AIM OF THE EXERCISE
In the entries that follow, how many lines contain "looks"? Answer with the number only.

SUPPLIED DATA
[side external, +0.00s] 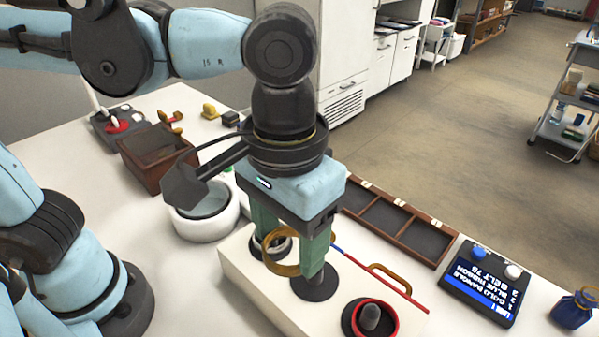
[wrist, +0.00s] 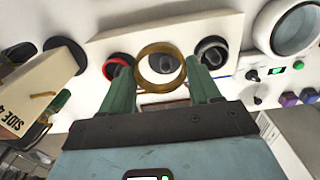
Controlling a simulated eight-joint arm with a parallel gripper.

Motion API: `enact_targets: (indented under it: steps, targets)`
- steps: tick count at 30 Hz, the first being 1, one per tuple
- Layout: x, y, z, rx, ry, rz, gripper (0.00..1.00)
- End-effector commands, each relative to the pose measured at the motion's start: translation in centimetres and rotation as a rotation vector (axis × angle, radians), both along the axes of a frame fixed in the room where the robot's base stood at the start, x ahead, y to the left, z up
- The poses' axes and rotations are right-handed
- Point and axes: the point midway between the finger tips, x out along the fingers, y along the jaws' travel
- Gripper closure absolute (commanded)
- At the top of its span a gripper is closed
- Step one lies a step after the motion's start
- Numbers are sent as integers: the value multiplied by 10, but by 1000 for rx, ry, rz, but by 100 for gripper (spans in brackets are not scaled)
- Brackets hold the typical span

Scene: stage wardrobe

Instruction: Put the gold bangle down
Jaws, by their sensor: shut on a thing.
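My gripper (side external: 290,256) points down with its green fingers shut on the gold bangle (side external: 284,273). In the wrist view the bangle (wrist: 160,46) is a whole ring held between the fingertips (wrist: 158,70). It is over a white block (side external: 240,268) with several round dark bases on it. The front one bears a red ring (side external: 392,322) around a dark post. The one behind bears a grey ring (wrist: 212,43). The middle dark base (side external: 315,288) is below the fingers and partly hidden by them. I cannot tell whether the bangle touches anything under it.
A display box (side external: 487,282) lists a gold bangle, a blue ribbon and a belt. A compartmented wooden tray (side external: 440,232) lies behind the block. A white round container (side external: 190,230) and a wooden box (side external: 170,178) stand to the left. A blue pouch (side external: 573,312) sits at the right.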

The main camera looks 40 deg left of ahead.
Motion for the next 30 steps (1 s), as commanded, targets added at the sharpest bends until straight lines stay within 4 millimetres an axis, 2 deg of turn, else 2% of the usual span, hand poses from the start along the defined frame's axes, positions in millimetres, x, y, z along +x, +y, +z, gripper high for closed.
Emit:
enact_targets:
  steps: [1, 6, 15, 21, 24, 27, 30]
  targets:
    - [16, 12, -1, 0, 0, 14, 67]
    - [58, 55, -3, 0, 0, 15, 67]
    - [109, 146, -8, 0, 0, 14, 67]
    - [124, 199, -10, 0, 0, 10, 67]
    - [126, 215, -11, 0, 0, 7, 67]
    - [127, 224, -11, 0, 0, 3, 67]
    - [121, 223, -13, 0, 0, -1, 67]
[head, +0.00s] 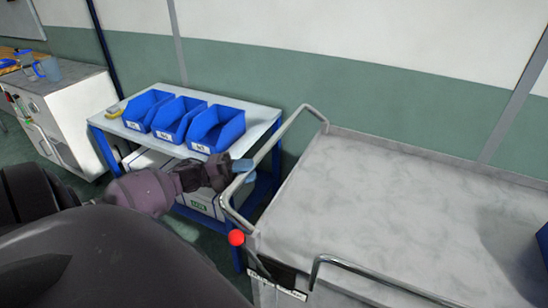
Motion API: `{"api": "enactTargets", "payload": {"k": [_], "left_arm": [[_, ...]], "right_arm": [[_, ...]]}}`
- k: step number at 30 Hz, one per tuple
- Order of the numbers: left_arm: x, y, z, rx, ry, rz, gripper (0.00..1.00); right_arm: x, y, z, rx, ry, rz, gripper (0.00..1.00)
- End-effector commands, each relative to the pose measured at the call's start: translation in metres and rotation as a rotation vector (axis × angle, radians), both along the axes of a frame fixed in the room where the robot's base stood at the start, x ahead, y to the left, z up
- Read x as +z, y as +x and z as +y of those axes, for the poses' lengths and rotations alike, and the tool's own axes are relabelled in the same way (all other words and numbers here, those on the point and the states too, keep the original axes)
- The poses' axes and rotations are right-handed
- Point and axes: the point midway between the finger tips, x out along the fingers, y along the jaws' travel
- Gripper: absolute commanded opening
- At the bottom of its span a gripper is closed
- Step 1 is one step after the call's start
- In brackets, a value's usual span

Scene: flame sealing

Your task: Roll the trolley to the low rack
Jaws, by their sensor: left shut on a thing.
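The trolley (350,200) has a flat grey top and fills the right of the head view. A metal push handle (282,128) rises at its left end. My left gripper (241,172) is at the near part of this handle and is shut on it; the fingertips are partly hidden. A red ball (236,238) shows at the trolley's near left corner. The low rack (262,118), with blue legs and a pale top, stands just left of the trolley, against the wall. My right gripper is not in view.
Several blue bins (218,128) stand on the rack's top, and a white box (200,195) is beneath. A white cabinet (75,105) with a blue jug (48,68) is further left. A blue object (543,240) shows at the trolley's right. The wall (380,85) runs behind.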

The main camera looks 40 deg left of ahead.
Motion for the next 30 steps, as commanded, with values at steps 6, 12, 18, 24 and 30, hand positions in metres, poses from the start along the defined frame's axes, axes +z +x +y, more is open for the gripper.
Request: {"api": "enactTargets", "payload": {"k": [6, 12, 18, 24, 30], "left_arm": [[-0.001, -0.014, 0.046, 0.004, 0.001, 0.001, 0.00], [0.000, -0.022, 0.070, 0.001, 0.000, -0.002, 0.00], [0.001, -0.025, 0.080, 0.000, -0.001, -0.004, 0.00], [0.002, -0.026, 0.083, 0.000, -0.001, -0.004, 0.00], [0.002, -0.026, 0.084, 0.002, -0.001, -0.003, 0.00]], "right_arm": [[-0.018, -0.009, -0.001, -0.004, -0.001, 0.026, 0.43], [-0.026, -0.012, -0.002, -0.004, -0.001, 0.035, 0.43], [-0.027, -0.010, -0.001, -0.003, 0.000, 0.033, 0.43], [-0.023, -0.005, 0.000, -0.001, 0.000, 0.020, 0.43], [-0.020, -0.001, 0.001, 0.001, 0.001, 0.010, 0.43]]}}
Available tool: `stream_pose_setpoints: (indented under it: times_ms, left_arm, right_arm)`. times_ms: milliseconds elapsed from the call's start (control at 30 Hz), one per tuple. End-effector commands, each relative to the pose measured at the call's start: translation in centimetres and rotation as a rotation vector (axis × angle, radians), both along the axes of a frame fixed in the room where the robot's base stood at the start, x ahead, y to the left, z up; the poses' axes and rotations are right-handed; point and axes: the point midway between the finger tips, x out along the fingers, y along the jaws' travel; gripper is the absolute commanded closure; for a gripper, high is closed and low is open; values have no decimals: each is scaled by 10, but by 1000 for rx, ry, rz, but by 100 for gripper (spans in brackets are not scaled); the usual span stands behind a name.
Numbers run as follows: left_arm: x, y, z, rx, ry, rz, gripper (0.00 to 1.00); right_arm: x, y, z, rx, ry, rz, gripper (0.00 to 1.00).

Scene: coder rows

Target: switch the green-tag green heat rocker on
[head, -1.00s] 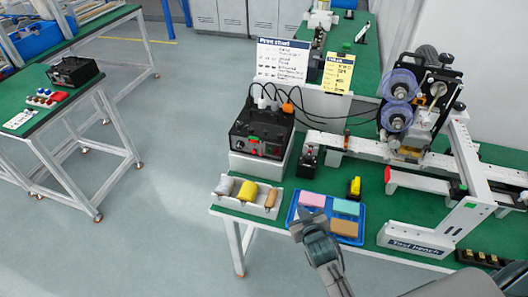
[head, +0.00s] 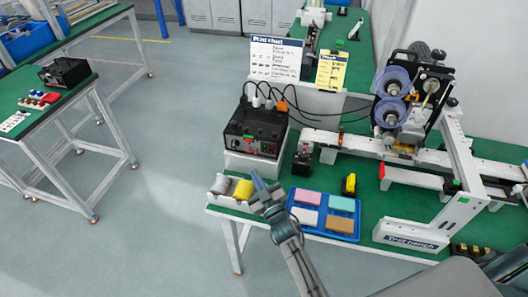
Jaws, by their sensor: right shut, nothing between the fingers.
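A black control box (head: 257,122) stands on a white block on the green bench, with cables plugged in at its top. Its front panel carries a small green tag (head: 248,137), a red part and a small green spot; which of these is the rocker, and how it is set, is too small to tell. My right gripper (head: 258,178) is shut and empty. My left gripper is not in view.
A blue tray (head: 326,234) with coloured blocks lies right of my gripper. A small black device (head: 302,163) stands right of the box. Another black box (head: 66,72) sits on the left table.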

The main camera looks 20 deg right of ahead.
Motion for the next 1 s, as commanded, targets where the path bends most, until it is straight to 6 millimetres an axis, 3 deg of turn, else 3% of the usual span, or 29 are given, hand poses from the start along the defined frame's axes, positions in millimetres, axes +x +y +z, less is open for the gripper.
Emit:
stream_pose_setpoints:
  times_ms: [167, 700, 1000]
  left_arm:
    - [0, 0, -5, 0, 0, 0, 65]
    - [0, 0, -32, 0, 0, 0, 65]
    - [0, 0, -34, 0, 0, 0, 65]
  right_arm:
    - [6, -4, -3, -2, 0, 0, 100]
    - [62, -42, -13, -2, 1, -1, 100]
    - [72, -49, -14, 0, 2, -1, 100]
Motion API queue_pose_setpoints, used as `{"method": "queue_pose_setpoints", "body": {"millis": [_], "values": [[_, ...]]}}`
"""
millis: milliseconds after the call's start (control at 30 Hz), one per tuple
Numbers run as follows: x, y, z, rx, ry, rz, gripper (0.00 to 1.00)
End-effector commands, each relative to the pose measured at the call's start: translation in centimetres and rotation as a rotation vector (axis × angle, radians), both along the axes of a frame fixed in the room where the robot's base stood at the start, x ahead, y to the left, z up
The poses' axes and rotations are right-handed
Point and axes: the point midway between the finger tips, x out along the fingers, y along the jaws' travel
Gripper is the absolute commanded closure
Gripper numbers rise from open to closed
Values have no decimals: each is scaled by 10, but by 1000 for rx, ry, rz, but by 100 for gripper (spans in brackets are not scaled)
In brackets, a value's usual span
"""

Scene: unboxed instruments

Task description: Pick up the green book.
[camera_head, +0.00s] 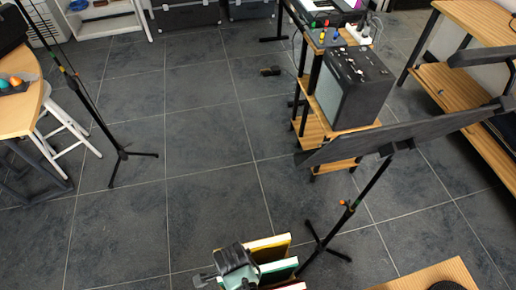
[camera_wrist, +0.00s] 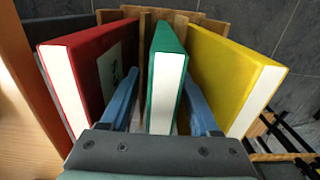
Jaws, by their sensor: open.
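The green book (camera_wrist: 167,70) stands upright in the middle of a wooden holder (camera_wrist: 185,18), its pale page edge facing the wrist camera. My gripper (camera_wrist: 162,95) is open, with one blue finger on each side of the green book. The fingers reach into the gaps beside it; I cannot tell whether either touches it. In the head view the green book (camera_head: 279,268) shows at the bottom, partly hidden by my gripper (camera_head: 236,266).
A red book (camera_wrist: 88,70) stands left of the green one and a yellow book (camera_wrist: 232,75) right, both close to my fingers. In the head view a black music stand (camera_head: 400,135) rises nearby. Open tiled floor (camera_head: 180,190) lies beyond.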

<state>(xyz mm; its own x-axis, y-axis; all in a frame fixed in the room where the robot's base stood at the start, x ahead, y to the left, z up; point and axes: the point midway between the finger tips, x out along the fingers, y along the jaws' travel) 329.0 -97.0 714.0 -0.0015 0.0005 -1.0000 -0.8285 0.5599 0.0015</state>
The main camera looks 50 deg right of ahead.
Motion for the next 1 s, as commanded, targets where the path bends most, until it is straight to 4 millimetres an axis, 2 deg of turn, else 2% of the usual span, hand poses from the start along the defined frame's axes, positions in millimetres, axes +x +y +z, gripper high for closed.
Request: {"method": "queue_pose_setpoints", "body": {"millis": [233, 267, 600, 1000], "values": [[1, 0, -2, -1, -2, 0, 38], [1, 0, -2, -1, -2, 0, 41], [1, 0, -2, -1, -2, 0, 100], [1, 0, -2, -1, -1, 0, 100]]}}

THE SOLUTION
4